** GOAL **
From the line that holds "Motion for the" to the last line of the data, copy everything exactly; leave out all the rest.

• • • •

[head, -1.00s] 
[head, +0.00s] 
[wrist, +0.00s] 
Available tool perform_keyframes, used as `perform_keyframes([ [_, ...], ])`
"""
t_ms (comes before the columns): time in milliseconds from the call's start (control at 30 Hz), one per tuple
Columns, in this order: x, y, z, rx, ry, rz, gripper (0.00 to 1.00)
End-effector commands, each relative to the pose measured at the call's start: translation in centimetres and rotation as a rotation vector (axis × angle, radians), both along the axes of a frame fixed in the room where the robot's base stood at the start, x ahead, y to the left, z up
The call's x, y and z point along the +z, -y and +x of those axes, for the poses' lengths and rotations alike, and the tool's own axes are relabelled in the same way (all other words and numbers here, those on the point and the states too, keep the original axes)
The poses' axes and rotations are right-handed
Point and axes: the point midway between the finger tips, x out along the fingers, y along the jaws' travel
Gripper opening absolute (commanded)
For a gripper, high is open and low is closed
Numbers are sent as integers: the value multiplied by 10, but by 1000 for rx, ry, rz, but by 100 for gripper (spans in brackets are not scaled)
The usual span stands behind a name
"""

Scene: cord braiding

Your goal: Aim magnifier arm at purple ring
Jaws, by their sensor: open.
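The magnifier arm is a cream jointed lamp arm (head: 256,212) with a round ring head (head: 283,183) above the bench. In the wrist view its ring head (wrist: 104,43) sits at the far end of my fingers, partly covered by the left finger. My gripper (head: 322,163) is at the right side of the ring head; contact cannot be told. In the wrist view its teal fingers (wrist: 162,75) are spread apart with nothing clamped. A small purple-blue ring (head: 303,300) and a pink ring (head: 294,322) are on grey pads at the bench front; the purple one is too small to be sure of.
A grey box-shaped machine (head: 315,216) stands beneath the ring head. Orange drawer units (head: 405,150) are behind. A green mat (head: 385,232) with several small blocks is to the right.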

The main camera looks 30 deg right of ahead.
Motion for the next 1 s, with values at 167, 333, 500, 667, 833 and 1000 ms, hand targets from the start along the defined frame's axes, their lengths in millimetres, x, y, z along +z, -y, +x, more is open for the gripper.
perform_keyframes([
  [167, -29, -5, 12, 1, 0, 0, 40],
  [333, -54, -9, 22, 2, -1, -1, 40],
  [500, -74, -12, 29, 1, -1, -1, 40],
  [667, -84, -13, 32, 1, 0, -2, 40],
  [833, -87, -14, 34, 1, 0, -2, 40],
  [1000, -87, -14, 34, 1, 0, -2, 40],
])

• • • •

** REPLY TO THE EXERCISE **
Motion for the next 1 s, with values at 167, 333, 500, 667, 833 and 1000 ms, hand targets from the start along the defined frame's axes, their lengths in millimetres, x, y, z along +z, -y, +x, more is open for the gripper.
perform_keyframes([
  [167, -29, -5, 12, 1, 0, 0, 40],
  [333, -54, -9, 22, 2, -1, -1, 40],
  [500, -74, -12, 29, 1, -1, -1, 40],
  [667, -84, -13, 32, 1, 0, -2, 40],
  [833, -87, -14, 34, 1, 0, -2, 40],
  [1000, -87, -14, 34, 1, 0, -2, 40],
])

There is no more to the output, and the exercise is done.